Scout CEO orders cost review after “unsatisfactory” Q4

Andreas Ternström, chief executive of fantasy gaming provider Scout Gaming Group, said the business would initiate a cost review after he was “not at all satisfied” with the supplier’s slow growth and rising expenses in Q4.

Revenue ticked slightly upward to SEK17.1m, after revenue of SEK16.9m in Q4 of 2020.

Expenses, meanwhile, more than doubled to SEK51.0m.

Personnel expenses grew to SEK13.7m, but most of the growth was in other external expenses, which were up 148.5% to SEK34.3m. Ternström said the increase in other costs was mostly related to marketing, plus a one-off SEK18m cost after expenses for tournament participation tickets had been “wrongly accounted for” in prior periods.

If the errors had been attributed to these previous quarters instead, expenses would have come to SEK33.1m.

Depreciation and amortisation also grew, by 50.2% to SEK3.1m.

As a result, the business made an operating loss of SEK33.9m, which was more than five times its operating loss in 2020.

After a SEK791,000 loss on financial items, Scout’s final loss was SEK34.7m, compared to a SEK13.9m loss the year prior.

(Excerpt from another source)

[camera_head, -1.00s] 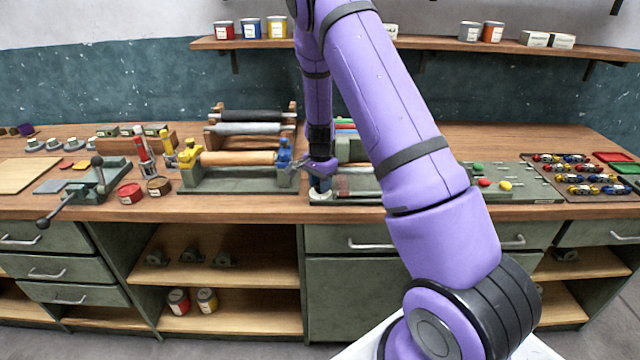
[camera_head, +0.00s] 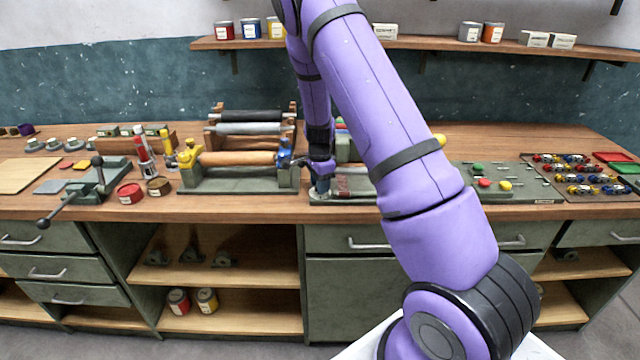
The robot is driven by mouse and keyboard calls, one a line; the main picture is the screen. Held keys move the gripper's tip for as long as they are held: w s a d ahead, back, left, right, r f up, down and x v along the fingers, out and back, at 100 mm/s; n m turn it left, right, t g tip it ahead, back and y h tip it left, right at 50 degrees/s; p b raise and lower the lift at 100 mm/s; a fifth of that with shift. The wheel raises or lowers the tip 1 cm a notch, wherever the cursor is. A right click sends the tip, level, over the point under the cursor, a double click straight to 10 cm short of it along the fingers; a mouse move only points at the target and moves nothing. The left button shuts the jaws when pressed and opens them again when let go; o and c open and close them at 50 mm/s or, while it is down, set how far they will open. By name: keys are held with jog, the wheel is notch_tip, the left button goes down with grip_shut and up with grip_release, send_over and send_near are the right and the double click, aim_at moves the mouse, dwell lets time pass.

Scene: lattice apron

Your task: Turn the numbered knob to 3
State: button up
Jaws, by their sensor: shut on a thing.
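My gripper (camera_head: 321,181) points down at the front left end of a low grey-green unit (camera_head: 360,187), right of the roller press. It is shut on what appears to be the numbered knob, low on that unit. The jaws cover most of the knob, and its numbers and pointer are too small or hidden to read. A reddish-brown block (camera_head: 341,185) lies just right of the jaws. My purple forearm hides the right part of the unit.
The roller press (camera_head: 240,183) with a blue-topped post (camera_head: 285,153) stands close left of my gripper. A board with coloured buttons (camera_head: 520,188) lies to the right. A shelf (camera_head: 440,42) with tins runs above the bench.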

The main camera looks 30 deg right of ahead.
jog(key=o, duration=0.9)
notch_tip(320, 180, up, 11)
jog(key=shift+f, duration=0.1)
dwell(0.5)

“The fourth quarter of the year was challenging for us, and we were unable to generate

the revenue and growth we have shown historically,” Scout chief executive Andreas Ternström said. “This, together with higher marketing costs to increase revenue in the long term, led to an unsatisfactory result for the quarter.

“We are not at all satisfied and have taken several measures, and simultaneously have we

initiated a review of the cost structure for the group.”

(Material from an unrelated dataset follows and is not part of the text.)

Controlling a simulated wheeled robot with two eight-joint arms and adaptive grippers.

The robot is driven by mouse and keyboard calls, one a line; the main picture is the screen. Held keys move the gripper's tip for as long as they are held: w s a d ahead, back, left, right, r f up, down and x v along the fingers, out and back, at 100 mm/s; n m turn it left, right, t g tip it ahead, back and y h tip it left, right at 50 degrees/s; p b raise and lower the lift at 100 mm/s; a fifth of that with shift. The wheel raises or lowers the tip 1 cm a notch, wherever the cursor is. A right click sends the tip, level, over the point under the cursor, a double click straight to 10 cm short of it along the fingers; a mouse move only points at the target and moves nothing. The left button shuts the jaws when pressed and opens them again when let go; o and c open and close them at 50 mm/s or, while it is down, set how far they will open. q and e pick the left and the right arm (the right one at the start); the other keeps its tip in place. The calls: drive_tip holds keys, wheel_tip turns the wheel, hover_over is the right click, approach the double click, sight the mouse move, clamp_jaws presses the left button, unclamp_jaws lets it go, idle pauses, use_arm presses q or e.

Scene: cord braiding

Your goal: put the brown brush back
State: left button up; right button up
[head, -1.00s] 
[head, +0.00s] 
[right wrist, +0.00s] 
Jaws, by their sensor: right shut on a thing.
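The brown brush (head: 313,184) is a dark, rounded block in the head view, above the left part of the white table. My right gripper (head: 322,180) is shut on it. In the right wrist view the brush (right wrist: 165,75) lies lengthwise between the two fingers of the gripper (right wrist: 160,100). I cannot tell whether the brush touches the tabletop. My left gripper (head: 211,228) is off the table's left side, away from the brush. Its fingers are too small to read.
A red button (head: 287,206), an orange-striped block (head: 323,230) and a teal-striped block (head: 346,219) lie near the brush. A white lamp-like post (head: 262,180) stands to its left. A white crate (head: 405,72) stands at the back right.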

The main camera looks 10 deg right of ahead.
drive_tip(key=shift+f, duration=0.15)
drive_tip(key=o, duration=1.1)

Ternström did not reveal what the cost review would entail, including whether it would involve layoffs.

Looking at the full year, revenue was up 14.1% to SEK56.6m. Ternström said a major reason for this was that the supplier had increased the number of “unique end users” within its network of operator clients by 182% during the year.

Ternström added that after the difficulties of Q4, Scout had already set about executing a new strategy. Under this strategy, the business would focus more on receiving fixed recurring revenue, rather than variable payments.

“We will continue to grow our network and total number of players but with a partly new business model,” he said. “The model is to increase the recurring part of the monthly fees for our product. This will lead to increased, more stable and more predictable revenues from our


“The result of the new business model is that already at the beginning of 2022 we have contracted operator customers worth SEK 500,000 per month. We expect all these customers to be launched in the first half of the year. This is a consequence of continuing to execute on our B2B strategy with three new agreements so far in 2022 and three upcoming launches in the US.

“I would like to clarify that this new model not only generates revenue, but also an increased commitment from operator customers.”

The Scout chief executive said he planned for the business to quickly become profitable with the new strategy.

“The new business model and the review of the expenses for the group aims to become more effective and achieve profitability as quickly as possible,” he said.

While revenue was up, operating expenses grew more rapidly, up by 43.4% to SEK132.9m.

Of this total, personnel expenses made up SEK45.7m, up 31.3%, while other external expenses grew 48.7% to SEK76.3m. Depreciation, amortisation and impairment costs, meanwhile, were SEK10.9m, which was 65.2% more than in 2020.

As a result, Scout made an operating loss of SEK76.3m, which was 66.6% more than it lost in 2020.

The business made a SEK3.3m profit on financial items and tax benefits, however, which meant its final loss was SEK72.9m, which was 33.5% more than its loss in 2020.

During Q4, Scout announced that Billy Degerfeldt would leave his role as chief financial officer of the business after serving a three-month notice period, after taking an unnamed job elsewhere. It then hired Niklas Jönsson to fill this role from 10 January. Jönsson had worked for more than a decade as an accountant with PwC before spells with Global Gaming Group and Evolution Gaming in Malta.

In the results announcement, Ternström said Jönsson would “develop and improve our financial function”.

During the year, the business also launched a North America-focussed social sportsbook platform through a partnership with new sports league, the Masters Cup Series of pool.